Massive growth in June due to Bitcoin price increases
Gustav Gstoehl, regional director of the postal branches, says, “From February until Mai, the revenue has met our expectations.” In June, he adds, the growth accelerated rapidly. Gstoehl believes the Bitcoin price increases were the main reason for the higher demand in June.
While the post didn’t publish any exact figures, Gstoehl said on average there are ten people a day exchanging cryptocurrencies over-the-counter in the branches in Vaduz and Schaan. The company has not yet launched the service in any of its other branches.
Exchanging cryptocurrencies over the counter is just as simple as with any other currencies. The bank staff looks up the current exchange rate and executes the transaction. The customer then receives a crypto cold-storage which he can either keep using or transfer the coins to another digital wallet.
Next step: Lifting the daily limit from 1,000 CHF to 20,000 CHF
Liechtenstein Post is now thinking about the next steps. Gstoehl says, “We are thinking about ways to expand the service.”
At this point, the post offers to exchange four cryptocurrencies: Bitcoin, Ethereum, Litecoin, and Ripple. One opportunity to expand the service would therefore be to add other currencies. However, considering the current market environment, there will rarely be any customer asking for another currency than those already offered. Bitcoin Cash might be a worthwhile addition. But the post says there are technical challenges.

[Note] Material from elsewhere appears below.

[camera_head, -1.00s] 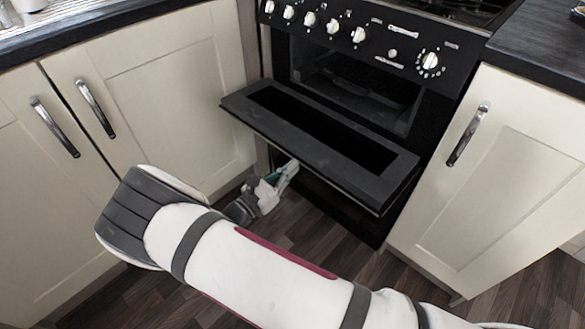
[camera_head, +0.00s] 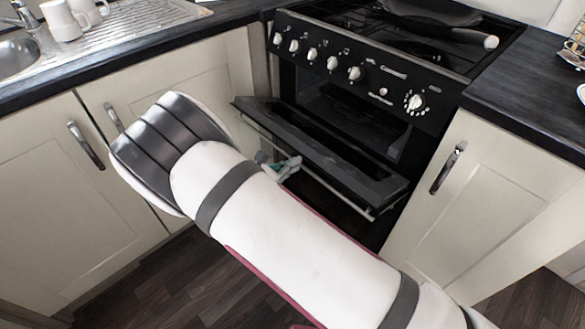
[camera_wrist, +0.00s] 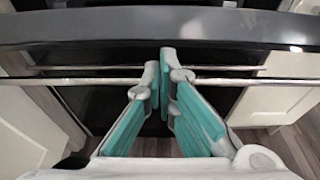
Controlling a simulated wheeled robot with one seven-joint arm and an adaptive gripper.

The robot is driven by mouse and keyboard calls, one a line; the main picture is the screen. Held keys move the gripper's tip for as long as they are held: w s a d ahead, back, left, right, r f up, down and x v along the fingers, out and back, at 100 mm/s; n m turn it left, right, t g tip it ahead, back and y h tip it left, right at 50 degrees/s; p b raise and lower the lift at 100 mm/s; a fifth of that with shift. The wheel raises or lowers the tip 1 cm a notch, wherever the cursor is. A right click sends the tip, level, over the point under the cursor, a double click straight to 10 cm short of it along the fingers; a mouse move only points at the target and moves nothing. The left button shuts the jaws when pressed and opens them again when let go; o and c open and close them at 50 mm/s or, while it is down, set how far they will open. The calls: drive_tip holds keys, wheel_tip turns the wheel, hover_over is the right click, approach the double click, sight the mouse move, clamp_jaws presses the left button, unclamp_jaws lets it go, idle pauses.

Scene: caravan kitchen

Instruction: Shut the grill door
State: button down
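The black grill door (camera_head: 325,150) is hinged along its lower edge on the black cooker and stands part-way open, tilted up. A silver handle bar (camera_head: 315,172) runs along its outer side. My gripper (camera_head: 280,166) is at the door's outer face, near the handle, partly hidden by my arm in the head view. In the wrist view, the teal-padded fingers of my gripper (camera_wrist: 163,62) are together with nothing seen between them. They overlap the handle bar (camera_wrist: 230,81), below the door's edge (camera_wrist: 90,28). Whether the tips touch the door is unclear.
The cooker's control panel (camera_head: 350,65) with several knobs is above the door. A pan (camera_head: 435,14) sits on the hob. Cream cupboards (camera_head: 490,195) stand at both sides, with metal handles. The dark wooden floor (camera_head: 160,285) is clear in front.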

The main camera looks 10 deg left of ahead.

So far, each customer could only exchange 1,000 CHF for cryptocurrencies per day over the counter. Lifting this limit will be the post’s next step. Gstoehl says, “The next step will follow after the summer. We will then lift the daily exchange limit to 20,000 CHF.”
The post also considers expanding the service to other branches. Gstoehl points out this would be relatively easy to accomplish. The only hurdle would be to train the counter staff. “Other than that, we did not have to invest any money to launch our crypto exchange services,” says Gstoehl.
Thus, exchanging cryptocurrency is a high-margin business for the post. It has partnered with Värdex Suisse AG, Switzerland’s biggest blockchain-payment provider. Whenever a customer wants to exchange cryptos, the post earns a commission.
So far, the total revenue is rather small, but considering that the post has had almost no expenses, this could turn into a profitable business once more customers demand the service. It’s a low-cost service, so there is not much to lose.